This is the last in a four part series on Peter Rooke’s restoration of a 1917 Fuller & Johnson 1-1/2 HP Model N. Read part 1, part 2 and part 3 for the full restoration process.


The 1917 1-1/2 HP Fuller & Johnson Model N’s governor latch follower, which rests on the governor ring around the flywheel hub, was badly worn on half of its face. To correct this wear, I ground the underside level and then shaped a piece of steel to fit on the latch before replacing the worn material. I brazed this in place and then ground it to shape so it matched the governor ring on the flywheel.

All that remained of the spring on the latch was a fragment, which helped establish the diameter of the spring wire. The outline of the old spring worn into the pivot helped establish the number of turns, so I wound a new spring using the lathe. It took a bit of trial and error to get the correct adjustment to the arms at the ends of the spring so that the latch worked correctly.

Fuel tank

The Fuller & Johnson needed a new fuel tank, so I followed dimensions provided by Nick Lozzi and cut out some 0.030-inch thick steel sheet. The tank needed to be 16 inches in length, so I cut a sheet width of 16.25 inches, which I rolled to a 5-inch outside diameter with a 0.50-inch overlap at the seam.

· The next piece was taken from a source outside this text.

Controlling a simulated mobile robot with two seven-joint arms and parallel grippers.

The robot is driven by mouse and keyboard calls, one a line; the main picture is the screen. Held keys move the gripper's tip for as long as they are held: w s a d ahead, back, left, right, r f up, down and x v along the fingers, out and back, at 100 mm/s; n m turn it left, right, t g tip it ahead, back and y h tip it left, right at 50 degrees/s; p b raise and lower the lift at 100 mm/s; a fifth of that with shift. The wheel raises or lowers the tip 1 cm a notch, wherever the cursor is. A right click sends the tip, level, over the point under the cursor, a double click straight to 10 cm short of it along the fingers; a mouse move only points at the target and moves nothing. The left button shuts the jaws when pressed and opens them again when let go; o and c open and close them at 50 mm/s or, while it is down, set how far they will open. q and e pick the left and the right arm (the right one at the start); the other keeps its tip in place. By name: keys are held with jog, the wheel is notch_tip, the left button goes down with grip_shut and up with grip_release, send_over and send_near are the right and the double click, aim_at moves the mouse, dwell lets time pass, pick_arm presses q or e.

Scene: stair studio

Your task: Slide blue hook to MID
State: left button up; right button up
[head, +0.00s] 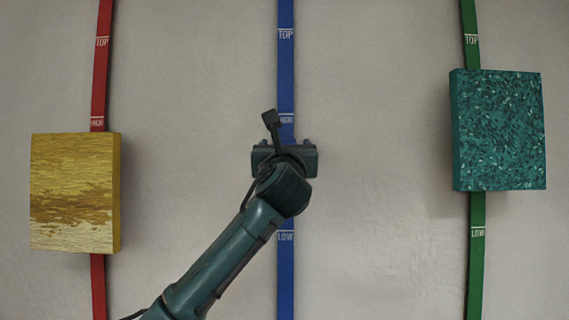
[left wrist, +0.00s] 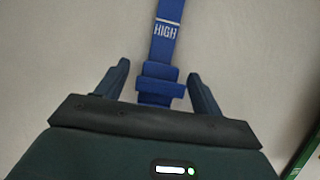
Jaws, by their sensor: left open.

First, I needed to prepare a sunk lap seam by forming a 0.50-inch wide recessed strip along the length of the sheet. I did this by clamping a length of 0.0625-inch thick steel to the edge and beating the sheet metal with a hammer to push the metal down around it.

I rough-formed the end caps around a scrap piston that was 5 inches in diameter. To start, I cut out the two discs to a diameter of 6 inches before scribing a 5-inch inner circle. I centered one of these metal discs against the piston and then clamped it tight before using a hammer to start forming it over the lip.

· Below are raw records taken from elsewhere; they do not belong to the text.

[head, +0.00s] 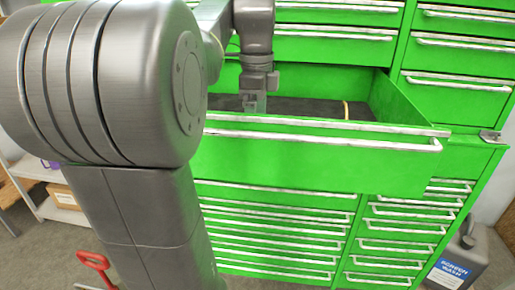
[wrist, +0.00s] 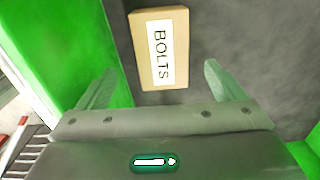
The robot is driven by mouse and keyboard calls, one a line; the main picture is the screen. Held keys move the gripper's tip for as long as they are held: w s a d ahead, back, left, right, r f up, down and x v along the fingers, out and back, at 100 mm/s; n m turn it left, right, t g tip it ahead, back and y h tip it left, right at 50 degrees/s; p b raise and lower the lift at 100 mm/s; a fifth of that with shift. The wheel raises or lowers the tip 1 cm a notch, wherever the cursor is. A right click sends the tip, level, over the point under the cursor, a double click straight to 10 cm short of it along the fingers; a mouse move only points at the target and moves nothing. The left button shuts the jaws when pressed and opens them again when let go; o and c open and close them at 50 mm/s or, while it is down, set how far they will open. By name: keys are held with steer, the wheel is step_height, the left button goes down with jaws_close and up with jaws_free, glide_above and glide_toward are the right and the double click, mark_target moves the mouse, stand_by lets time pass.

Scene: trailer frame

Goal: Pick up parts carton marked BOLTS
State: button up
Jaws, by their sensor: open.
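The parts carton marked BOLTS (wrist: 161,48) is a small tan box with a white label in the wrist view. It lies on the dark floor of an open green drawer (head: 310,155). My gripper (wrist: 160,68) is open and empty, with its fingers apart to the left and right of the carton's lower end in the picture. In the head view my gripper (head: 254,104) points down into the drawer, behind its front panel.
The drawer's front panel and right side wall (head: 390,95) stand up around the gripper. A small tan item (head: 346,110) shows farther right in the drawer. A screen wash can (head: 455,262) stands on the floor at right. A red-handled jack (head: 95,262) is at lower left.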

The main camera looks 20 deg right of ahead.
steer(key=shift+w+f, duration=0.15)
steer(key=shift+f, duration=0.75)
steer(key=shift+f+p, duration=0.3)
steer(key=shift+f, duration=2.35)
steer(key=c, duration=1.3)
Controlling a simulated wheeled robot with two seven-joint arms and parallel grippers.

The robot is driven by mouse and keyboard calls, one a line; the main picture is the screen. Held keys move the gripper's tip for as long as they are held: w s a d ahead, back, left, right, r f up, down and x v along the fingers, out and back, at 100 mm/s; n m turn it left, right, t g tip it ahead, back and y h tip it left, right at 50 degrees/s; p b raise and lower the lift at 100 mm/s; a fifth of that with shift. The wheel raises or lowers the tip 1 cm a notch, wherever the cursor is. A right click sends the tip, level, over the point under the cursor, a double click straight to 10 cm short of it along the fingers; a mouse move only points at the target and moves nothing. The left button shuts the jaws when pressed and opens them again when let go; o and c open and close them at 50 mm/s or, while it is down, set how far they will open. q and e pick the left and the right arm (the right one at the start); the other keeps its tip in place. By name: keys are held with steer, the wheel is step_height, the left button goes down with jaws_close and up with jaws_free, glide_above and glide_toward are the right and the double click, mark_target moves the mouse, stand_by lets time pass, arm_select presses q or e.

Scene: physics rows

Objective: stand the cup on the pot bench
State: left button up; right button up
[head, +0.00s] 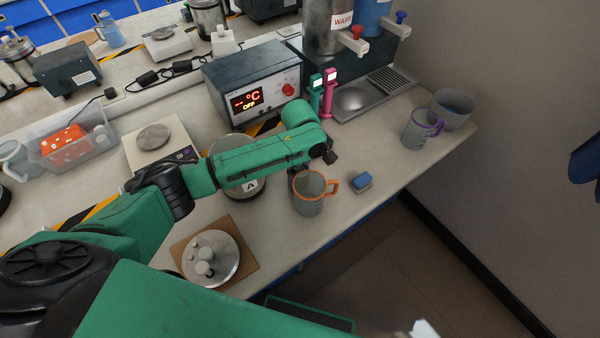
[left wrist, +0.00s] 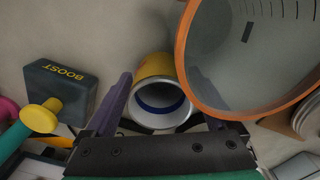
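Which surface is the pot bench is unclear. My right gripper is not visible.
A pan marked A (head: 250,187) is partly under my arm. A blue block (head: 361,182) lies right of the orange-rimmed mug, near the bench edge. A heater box (head: 258,85) stands behind. A purple-handled mug (head: 418,131) is far right, with bare bench before it.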

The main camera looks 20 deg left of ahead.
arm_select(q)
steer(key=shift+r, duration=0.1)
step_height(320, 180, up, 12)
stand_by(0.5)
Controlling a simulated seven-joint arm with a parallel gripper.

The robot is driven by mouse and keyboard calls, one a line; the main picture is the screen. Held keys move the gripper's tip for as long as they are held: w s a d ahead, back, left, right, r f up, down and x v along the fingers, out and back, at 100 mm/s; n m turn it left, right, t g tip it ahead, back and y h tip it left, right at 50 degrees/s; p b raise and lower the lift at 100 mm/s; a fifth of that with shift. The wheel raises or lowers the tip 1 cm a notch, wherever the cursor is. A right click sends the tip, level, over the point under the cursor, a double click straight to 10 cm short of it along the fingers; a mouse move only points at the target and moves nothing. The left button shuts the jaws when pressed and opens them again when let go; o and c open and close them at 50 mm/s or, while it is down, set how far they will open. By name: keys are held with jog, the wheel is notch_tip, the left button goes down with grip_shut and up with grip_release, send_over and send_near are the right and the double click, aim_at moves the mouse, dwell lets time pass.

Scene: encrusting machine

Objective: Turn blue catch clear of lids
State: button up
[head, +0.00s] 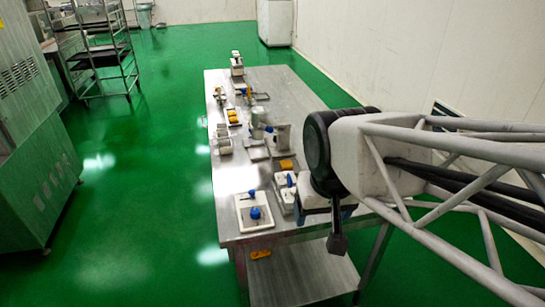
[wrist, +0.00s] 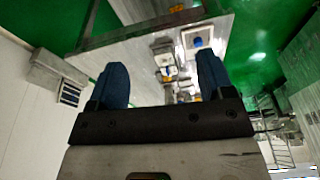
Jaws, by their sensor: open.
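In the head view, a small blue part (head: 290,180) stands on a white unit (head: 286,192) near the table's front, partly beside my arm; this may be the blue catch. A second blue part, a rounded knob (head: 255,212), sits on a white tray (head: 243,222) to its left. In the wrist view, the knob (wrist: 198,41) and the other blue part (wrist: 166,79) both show small. My gripper (wrist: 162,78) is open and empty, its two blue fingers wide apart, away from both parts. Lids cannot be made out clearly.
The steel table (head: 290,225) carries several small machines and containers toward its far end. A yellow-orange item (head: 286,164) lies behind the white unit. A lower shelf (head: 300,275) is below. A wheeled rack (head: 100,60) stands far left. Green floor around the table is clear.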

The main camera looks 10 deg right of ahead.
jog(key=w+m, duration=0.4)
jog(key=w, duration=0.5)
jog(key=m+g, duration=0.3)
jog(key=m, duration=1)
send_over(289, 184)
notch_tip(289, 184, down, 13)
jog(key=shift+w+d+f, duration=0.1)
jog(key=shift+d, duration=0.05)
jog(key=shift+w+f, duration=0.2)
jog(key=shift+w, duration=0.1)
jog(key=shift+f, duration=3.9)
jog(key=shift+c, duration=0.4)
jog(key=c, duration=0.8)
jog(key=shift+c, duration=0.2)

Once the end caps were completed I rolled the body. Not having a roller big enough, I clamped a length of 3-inch round bar to the workbench on top of the sheet. Then I pushed the sheet against the bar to start a curve, but not excessively, to prevent a ridge from forming. I moved the bar and re-clamped. I continued this until the end of the sheet started to close up.

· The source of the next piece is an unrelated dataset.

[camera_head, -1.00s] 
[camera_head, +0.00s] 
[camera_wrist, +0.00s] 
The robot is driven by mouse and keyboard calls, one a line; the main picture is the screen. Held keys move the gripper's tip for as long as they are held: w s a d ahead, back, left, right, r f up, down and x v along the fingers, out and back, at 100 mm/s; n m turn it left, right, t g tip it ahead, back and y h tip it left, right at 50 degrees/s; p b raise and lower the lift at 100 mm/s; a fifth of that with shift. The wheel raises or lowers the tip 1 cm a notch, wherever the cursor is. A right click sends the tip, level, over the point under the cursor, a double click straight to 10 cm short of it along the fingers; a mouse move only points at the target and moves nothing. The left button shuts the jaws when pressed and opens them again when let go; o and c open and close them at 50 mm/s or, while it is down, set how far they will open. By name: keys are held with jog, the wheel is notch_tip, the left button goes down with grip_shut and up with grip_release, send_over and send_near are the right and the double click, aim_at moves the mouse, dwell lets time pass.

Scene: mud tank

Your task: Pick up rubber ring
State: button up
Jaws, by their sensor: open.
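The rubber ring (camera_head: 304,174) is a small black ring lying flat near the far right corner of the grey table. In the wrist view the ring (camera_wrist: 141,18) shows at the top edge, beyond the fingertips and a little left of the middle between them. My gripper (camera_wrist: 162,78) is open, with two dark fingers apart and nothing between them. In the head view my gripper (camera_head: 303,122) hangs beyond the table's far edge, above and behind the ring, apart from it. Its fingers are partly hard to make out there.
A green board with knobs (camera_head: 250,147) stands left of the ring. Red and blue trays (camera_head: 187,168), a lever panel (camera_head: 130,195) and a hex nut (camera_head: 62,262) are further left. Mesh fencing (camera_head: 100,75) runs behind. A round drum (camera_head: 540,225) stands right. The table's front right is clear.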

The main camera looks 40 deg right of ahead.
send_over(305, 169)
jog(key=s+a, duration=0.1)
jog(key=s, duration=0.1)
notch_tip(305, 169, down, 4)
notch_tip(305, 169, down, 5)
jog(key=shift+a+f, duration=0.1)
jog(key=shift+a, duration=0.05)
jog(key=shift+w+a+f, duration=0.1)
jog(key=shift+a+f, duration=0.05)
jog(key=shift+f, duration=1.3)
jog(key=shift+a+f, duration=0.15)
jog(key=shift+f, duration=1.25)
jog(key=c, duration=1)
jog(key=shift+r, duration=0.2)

To get the long edges to meet, I tied some rope around the cylinder, then, using the shaft of a hammer through the rope, tightened the rope. I closed the gap until it was possible to fit the two end caps. I marked the positions of the four rivets on the seam and drilled the holes.

I cleaned the holes, then filed the two mating faces smooth and covered them in flux before tinning the surfaces with solder. Then I riveted the edges together and completed the soldering of this long seam.

I also tinned and soldered the first end cap in place. I did not fit the second end cap (closest to the filler) until I completed and placed the various fittings for the tank.

My next step was to make the fittings for the fuel filler and the pipe to the mixer. The latter had a 0.50-inch hole for a slip fit and I added a rubber bung around the pipe to seal it. I made the filler cap and stem from brass, with a 0.750-inch NPT thread. Once all these fittings were completed I fit the second end cap, again soldering it in place after tinning both surfaces.

The final step was to fill the tank with boiling soapy water to check for leaks and also wash out any flux residue. The tank was dry outside with no leaks, so I flushed it out with clean water then gave the inside a small spray of WD-40 and let it dry out.

To hold the tank in place, I cut four straps from 0.050-inch thick steel. These were 0.50-inch wide and bent so that a pair would circle the tank, with tabs that screw to the rails of the skid. I made the bottom one of each pair first so that the tank would be held off the ground, allowing a gap of more than 0.750-inch between the top of the tank and the bottom edge of the cylinder head. Then I rusted the tank, straps and screws before fitting.

I fit the tank and some 0.250-inch brass tube, then I bent it to fit between the tank and the mixer, soldering the check valve to the bottom end of it.

Crank guard

The crank guard for this engine had to be 4 inches wide and nearly 18 inches long. The first step in making the guard was to cut out some 0.032-inch thick steel sheet, 4.5 inches wide and 20 inches long.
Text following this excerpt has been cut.